EXERCISE PROMPT:
Exactly the lines from the one with "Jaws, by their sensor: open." through the one with "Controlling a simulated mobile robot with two", inclusive, are to be repeated, and the pictures are not.

───── STORED RECORDS

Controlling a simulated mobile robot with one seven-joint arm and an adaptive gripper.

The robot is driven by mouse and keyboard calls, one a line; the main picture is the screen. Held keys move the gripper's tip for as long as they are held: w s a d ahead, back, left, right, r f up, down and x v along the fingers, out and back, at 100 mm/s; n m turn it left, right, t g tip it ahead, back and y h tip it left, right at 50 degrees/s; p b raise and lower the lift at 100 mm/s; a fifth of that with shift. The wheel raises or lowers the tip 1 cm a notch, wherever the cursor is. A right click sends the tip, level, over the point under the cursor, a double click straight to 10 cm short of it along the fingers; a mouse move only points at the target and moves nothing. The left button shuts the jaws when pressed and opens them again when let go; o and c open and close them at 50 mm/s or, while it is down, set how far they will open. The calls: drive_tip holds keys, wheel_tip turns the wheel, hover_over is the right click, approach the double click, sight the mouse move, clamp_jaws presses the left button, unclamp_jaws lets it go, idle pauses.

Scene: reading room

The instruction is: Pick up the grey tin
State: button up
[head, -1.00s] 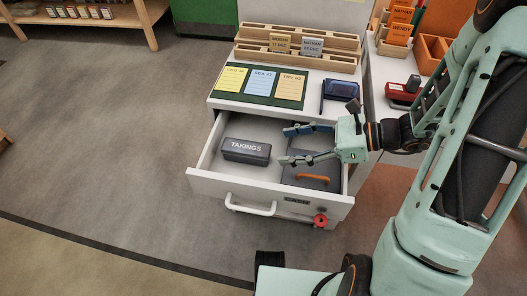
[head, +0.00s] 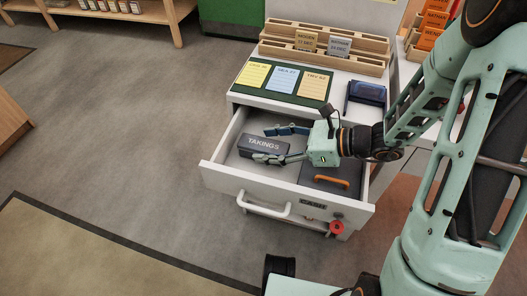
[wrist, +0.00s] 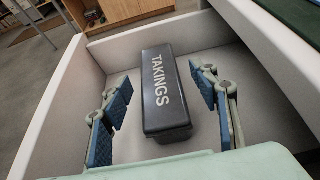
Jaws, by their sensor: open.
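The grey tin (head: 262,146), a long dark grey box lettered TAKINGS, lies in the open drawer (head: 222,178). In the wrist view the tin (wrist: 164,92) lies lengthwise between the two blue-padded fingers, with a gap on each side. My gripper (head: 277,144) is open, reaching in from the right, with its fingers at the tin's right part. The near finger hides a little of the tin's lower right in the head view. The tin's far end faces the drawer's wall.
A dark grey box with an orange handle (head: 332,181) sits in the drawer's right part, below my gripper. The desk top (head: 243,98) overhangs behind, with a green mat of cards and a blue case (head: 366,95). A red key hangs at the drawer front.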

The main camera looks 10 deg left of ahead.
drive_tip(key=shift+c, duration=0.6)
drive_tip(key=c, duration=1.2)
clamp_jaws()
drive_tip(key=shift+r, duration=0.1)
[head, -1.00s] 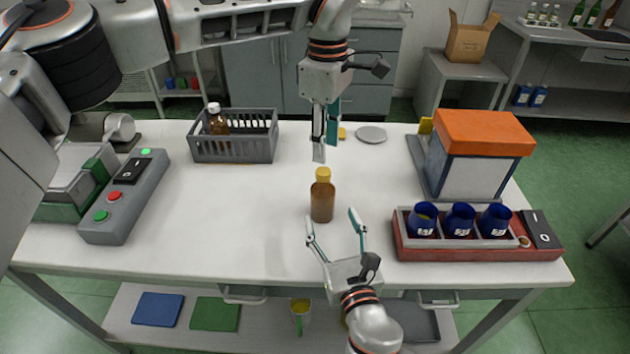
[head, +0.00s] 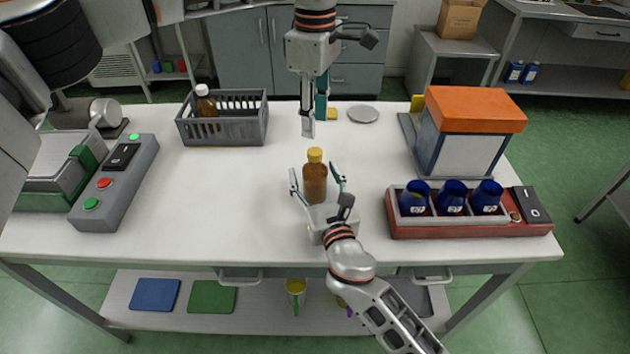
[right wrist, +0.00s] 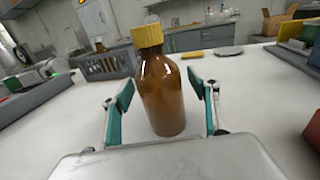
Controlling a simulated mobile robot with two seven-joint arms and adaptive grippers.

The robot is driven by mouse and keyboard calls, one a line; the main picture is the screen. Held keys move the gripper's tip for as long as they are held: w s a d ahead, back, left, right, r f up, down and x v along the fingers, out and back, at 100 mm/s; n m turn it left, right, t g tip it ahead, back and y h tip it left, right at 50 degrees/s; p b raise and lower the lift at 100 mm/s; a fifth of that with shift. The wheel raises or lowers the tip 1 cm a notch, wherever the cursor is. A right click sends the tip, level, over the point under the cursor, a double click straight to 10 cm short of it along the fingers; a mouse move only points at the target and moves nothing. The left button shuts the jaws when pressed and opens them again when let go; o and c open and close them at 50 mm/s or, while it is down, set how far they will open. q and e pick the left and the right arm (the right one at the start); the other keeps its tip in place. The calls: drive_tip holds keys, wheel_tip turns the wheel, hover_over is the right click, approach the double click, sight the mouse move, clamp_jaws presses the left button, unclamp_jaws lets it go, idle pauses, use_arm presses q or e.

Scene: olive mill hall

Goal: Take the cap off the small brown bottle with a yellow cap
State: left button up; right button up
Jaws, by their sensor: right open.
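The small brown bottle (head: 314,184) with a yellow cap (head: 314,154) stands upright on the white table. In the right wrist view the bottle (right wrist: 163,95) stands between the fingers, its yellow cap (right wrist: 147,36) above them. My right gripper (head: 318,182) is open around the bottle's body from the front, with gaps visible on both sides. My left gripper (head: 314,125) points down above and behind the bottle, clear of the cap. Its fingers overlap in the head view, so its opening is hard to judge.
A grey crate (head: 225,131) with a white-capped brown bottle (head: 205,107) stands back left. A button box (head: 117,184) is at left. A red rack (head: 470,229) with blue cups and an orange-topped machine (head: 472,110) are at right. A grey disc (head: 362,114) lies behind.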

──────────

IN RESPONSE:
Jaws, by their sensor: open.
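The grey tin (head: 262,146), a long dark grey box lettered TAKINGS, lies in the open drawer (head: 222,178). In the wrist view the tin (wrist: 164,92) lies lengthwise between the two blue-padded fingers, with a gap on each side. My gripper (head: 277,144) is open, reaching in from the right, with its fingers at the tin's right part. The near finger hides a little of the tin's lower right in the head view. The tin's far end faces the drawer's wall.
A dark grey box with an orange handle (head: 332,181) sits in the drawer's right part, below my gripper. The desk top (head: 243,98) overhangs behind, with a green mat of cards and a blue case (head: 366,95). A red key hangs at the drawer front.

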The main camera looks 10 deg left of ahead.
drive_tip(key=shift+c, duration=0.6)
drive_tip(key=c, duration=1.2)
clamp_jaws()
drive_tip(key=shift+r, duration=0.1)
[head, -1.00s] 
[head, +0.00s] 
[right wrist, +0.00s] 
Controlling a simulated mobile robot with two seven-joint arms and adaptive grippers.

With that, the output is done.